Pork schnitzel with German potato salad

Cooking Meat Pork schnitzel with German potato salad

Treat yourself to a bistro-worthy meal in the comfort of your own meal with this delightful schnitzel.

  1. To make salad, place potatoes in a large saucepan, cover with cold water, bring to the boil, then simmer for 15 minutes or until tender. Add beans and cook for a further 3 minutes or until beans are tender. Drain and cool.

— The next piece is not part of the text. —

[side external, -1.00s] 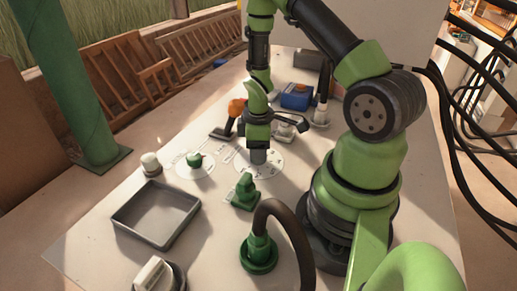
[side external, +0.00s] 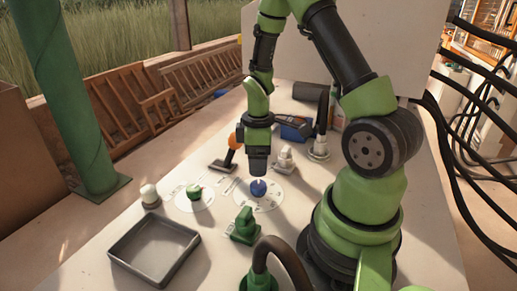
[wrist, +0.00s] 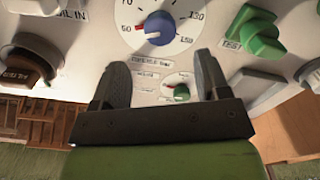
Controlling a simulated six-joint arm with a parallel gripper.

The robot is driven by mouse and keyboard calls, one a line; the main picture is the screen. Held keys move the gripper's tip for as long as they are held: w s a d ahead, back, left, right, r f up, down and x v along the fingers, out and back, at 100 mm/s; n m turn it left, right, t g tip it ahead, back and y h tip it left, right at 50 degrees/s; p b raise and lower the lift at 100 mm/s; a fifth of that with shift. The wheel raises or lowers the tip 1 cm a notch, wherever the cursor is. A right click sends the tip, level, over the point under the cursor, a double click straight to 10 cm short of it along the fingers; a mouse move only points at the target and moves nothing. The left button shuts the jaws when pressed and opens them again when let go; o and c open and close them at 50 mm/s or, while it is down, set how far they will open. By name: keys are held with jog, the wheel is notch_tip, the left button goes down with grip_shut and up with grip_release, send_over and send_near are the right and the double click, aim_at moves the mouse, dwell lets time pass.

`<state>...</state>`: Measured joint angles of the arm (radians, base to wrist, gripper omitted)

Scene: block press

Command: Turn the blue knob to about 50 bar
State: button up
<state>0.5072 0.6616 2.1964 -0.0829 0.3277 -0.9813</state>
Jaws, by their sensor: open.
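The blue knob (side external: 258,188) sits on a round white dial (side external: 272,200) on the panel. In the wrist view the blue knob (wrist: 160,27) is at the top middle, with a white mark at its lower left. The dial (wrist: 183,12) shows numbers including 50, 70, 130 and 150, and a red tick lies beside the 50. The knob's exact reading is hard to tell. My gripper (side external: 257,172) is above and slightly behind the knob, apart from it. In the wrist view my gripper (wrist: 160,70) has its fingers spread, with nothing between them.
A smaller dial has a green knob (side external: 194,191). A grey tray (side external: 155,247) lies at front left. A dark hose (side external: 280,252) rises in front.

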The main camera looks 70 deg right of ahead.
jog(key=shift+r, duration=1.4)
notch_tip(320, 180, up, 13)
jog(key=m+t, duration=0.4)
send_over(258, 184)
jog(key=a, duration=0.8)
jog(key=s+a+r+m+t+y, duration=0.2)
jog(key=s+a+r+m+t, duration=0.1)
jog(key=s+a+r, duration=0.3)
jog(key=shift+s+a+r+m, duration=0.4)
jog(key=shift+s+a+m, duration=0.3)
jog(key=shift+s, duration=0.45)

  2. Meanwhile, heat 60ml (1/4 cup) oil in a frying pan over low heat. Add onion and cook for 8 minutes, stirring occasionally, or until soft. Add vinegar, bring to the boil, then add 60ml (1/4 cup) water and mustard, and stir to combine. Season with salt and pepper.
  3. Thickly slice potatoes and cut beans into 1cm pieces. Combine in a bowl with vinegar mixture and parsley.

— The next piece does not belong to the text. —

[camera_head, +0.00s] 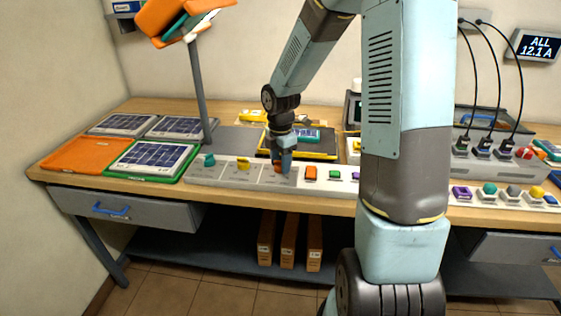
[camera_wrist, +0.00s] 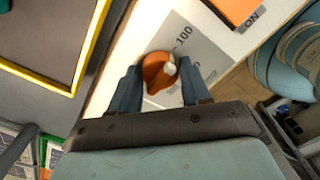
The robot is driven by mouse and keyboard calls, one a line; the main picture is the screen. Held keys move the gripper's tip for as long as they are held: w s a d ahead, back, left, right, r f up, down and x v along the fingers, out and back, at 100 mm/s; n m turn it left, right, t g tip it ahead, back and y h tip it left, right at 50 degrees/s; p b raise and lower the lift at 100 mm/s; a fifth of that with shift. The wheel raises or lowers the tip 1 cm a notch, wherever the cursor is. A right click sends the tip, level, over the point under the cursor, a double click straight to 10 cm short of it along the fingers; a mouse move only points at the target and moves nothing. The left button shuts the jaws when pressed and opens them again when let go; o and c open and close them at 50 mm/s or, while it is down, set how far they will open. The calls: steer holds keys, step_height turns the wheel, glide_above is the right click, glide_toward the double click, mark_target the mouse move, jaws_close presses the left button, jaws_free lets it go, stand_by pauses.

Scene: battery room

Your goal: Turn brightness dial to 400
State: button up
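An orange dial (camera_head: 277,168) sits on the pale control strip (camera_head: 226,172) along the front of the bench. In the wrist view the orange dial (camera_wrist: 157,73) has a small white mark on it, and "100" is printed beside it; another number is partly covered. My gripper (camera_head: 283,168) points down over this dial. In the wrist view my gripper's two fingers (camera_wrist: 160,88) stand apart, one on each side of the dial, with a narrow gap visible on the right. Two more knobs, teal (camera_head: 209,160) and yellow (camera_head: 243,163), sit to the left. Their printed labels are too small to read.
An orange switch (camera_head: 310,173) labelled "ON" in the wrist view stands close to the right. A yellow-edged dark tray (camera_head: 325,155) lies behind the gripper. A lamp post (camera_head: 200,90) rises to the left. Solar panels (camera_head: 150,158) lie at the left.

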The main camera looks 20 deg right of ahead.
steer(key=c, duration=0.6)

  4. Preheat oven to 150°C. Cut pork steaks in half horizontally. Using a meat mallet or rolling pin, pound pork until 3mm thick. Combine parmesan, breadcrumbs and sage in a shallow bowl. Whisk eggs with milk in a second bowl and place flour in a third bowl and season. Dust pork with flour, dip in egg mixture and coat in breadcrumb mixture. Repeat, dipping pork in egg mixture and coating in breadcrumb mixture.
  5. Heat remaining 60ml (1/4 cup) oil and butter in a non-stick frying pan over low–medium heat. Fry pork, in 2 batches, for 1 minute each side or until golden. Drain on paper towel. Serve schnitzel with potato salad and lemon cheeks.